In ihrem Elternhaus, erzählt Barbara Bleisch, hingen zwei Bilder von Fridolin Leiber: «Das Stufenalter des Mannes» und «Das Stufenalter der Frau». Die Bilder stellen das Leben als Treppenbogen dar: Wie bei einer Treppenbrücke über einen Kanal in Venedig steigt die Treppe zuerst steil an, um gleich ebenso steil wieder abzufallen. Der Höhepunkt der Treppe ist mit dem fünfzigsten Lebensjahr erreicht. «Die Bilder haben sich mir tief eingeprägt», schreibt Barbara Bleisch. Interessant findet sie, dass auf der zweiten Treppenhälfte nichts Nennenswertes mehr abgebildet war: «Die zweite Hälfte des Lebens barg in jener Vorstellung offenbar kaum noch Veränderungen, sondern führte über Jahre des Verlusts und der Gebrechlichkeit direkt in den Tod.» So sah das auch Philosophin Simone de Beauvoir. Sie bezeichnete es als «Albtraum, älter als fünfzig zu sein», und fühlte sich in diesem Alter, als hätte das Sterben schon begonnen: «Das hatte ich nicht vorausgesehen – dass es so früh beginnt und dass es so weh tut.» Ist das Leben mit fünfzig also quasi schon zu Ende? Gegen diese Vorstellung wehrt sich Barbara Bleisch: «Das Leben erscheint mir heute definitiv brüchiger als noch mit dreissig, aber in vielerlei Hinsicht auch tiefer und kostbarer.»

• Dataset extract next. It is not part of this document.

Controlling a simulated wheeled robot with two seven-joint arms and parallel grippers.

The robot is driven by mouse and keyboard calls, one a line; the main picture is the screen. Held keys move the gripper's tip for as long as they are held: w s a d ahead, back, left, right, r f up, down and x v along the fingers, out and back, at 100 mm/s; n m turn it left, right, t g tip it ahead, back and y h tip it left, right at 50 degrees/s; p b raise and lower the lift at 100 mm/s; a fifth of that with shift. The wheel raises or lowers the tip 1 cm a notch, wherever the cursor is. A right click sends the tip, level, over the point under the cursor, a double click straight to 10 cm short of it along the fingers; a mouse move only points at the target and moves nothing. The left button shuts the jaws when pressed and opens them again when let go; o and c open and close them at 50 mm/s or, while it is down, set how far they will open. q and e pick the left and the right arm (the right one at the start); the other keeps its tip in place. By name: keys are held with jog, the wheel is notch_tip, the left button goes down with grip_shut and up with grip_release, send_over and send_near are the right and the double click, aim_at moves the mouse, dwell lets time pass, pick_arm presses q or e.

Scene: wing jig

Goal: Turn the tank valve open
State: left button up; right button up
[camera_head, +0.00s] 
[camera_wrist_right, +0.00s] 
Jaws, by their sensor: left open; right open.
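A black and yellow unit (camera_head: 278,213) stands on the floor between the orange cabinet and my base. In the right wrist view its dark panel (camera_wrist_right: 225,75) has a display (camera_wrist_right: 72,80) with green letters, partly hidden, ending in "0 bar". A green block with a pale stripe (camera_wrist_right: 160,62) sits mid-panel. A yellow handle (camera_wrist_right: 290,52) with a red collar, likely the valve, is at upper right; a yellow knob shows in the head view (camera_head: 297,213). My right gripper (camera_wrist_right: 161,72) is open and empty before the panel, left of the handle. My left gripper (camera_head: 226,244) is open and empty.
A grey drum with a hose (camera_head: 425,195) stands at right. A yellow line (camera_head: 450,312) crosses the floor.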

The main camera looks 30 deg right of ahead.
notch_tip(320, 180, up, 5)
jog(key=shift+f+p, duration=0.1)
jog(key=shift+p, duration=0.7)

Das Alter spielt heute zweifellos eine geringere Rolle als früher. Zuweilen ist sogar von der «altersirrelevanten Gesellschaft» die Rede. «Und trotzdem wirken die alterstypischen sozialen Normen, wie sie in den Stufenbildern zum Ausdruck kommen, in unseren Köpfen weiter, und die Vorstellung, dass das ideale Leben einer inneren Ordnung zu folgen habe, die nicht ohne Not durcheinanderzubringen ist, prägt unseren Blick auf andere Biografien unbewusst nach wie vor», schreibt Bleisch. Zumindest führe es auch heute zu «Stirnrunzeln», wenn Kinder länger als üblich bei den Eltern wohnen, wenn jemand sehr früh (oder sehr spät) heiratet oder wenn ein Paar «mit vierzig noch keine eigenen Kinder bekommen» hat.

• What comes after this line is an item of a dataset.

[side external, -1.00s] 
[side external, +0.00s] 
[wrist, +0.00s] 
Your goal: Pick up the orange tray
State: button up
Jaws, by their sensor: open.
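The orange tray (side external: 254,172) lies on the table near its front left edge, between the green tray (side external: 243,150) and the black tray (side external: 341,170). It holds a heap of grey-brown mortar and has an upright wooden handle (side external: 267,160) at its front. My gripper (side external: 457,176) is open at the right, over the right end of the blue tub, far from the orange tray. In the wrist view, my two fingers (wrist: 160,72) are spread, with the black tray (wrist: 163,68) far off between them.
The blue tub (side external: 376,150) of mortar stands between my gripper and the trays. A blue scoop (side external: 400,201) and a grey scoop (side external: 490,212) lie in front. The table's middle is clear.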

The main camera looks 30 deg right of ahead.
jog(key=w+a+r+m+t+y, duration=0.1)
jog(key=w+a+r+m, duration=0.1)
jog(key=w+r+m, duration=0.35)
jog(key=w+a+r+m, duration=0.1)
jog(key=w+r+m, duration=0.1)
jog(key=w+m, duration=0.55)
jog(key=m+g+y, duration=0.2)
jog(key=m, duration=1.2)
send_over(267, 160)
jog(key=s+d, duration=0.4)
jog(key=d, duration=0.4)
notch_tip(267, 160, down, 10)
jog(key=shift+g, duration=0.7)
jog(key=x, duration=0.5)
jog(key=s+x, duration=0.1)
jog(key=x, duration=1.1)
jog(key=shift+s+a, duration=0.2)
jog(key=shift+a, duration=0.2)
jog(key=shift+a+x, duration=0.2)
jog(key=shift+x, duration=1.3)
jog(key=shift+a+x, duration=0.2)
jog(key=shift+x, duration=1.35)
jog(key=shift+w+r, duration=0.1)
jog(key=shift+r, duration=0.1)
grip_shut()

Die mittleren Jahre sind also die Jahre rund um den Höhepunkt der Lebenstreppe. Sind es, wie der Untertitel des Buchs verheisst, die «besten Jahre»? Das will Bleisch nicht behaupten: «Dazu sind unsere Lebensläufe zum einen viel zu unterschiedlich, und manche mag das Schicksal just auf ihrem Zenit besonders hart treffen. Zum anderen ist die Mitte des Lebens mit ihrer Spanne von fünfundzwanzig bis dreißig Jahren sicher zu weitläufig, um ihr ein einziges Gütesiegel aufzudrücken.» Ihr Anliegen ist es, auszuloten, worin das «beste» dieser Lebensphase bestehen könnte, was die spezifische Qualität der Lebensmitte ist. Im Zentrum steht dabei die Frage, wie es gelingt, aus der Fülle dieser reichen Jahre zu schöpfen. In ihrem Buch vermittelt sie die philosophischen Werkzeuge, die uns in die Lage versetzen, die existentiellen Fragen, die in dieser Phase aufbrechen können, klug und gewinnbringend zu beantworten.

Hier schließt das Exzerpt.